▶ [Task details]:
Your answer should be a single number: the count of lines that include the word "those".

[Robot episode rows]
+--
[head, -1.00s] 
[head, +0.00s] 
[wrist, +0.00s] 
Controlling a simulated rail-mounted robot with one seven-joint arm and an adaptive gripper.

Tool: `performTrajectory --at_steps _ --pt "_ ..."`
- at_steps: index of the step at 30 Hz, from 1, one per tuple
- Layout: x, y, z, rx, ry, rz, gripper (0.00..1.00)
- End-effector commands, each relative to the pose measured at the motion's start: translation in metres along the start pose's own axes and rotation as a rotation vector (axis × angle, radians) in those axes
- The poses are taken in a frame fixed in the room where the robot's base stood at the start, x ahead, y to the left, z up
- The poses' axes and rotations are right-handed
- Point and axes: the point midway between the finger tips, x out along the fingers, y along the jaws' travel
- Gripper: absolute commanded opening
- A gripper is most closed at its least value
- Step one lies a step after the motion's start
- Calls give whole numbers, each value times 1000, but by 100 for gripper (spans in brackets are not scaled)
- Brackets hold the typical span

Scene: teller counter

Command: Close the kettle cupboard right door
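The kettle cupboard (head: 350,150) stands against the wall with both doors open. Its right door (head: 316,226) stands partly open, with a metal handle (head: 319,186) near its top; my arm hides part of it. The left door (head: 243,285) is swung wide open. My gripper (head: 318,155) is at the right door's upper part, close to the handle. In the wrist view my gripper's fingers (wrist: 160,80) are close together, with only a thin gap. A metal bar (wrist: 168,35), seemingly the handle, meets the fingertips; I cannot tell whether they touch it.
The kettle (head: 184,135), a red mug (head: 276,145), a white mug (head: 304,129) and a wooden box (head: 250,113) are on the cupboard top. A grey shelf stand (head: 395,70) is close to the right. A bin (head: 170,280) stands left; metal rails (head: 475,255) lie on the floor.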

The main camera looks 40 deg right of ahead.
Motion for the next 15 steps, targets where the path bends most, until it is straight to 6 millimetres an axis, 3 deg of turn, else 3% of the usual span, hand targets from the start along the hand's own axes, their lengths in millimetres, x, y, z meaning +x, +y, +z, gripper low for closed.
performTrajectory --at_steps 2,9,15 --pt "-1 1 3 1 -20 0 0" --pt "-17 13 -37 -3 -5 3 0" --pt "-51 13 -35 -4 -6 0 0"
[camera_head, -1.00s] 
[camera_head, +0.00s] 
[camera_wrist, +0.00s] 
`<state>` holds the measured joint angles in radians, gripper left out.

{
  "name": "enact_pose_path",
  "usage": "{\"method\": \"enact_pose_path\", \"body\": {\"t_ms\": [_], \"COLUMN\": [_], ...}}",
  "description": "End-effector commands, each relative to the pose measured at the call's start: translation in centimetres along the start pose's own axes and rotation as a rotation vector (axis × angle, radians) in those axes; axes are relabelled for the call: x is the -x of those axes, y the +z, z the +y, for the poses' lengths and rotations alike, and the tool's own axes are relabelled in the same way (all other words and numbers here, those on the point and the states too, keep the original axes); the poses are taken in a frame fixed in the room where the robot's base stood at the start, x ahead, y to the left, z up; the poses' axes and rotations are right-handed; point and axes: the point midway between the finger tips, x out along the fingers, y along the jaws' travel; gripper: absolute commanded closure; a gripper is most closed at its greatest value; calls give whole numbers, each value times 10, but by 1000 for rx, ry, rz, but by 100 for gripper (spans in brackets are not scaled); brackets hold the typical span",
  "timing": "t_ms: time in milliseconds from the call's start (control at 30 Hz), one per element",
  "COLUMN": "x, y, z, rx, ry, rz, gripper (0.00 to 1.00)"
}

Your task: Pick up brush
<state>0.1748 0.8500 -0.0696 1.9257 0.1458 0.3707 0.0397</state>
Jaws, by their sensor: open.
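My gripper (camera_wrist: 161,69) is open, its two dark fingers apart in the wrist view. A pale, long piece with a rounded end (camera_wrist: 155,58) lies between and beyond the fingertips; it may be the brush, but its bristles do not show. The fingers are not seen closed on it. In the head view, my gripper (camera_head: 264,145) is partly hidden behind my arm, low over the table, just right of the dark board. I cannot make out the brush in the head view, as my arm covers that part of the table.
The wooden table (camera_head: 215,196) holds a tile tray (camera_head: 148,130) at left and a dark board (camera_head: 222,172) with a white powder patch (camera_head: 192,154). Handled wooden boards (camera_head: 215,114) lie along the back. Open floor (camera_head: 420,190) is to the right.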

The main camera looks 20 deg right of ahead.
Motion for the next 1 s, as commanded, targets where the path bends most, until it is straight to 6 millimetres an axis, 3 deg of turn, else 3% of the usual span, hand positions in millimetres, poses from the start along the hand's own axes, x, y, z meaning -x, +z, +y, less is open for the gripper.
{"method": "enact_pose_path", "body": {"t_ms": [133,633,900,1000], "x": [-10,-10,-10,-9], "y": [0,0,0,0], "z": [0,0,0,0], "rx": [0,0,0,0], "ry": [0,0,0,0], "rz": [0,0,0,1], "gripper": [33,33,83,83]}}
+--
▶ [Worked solution]:
2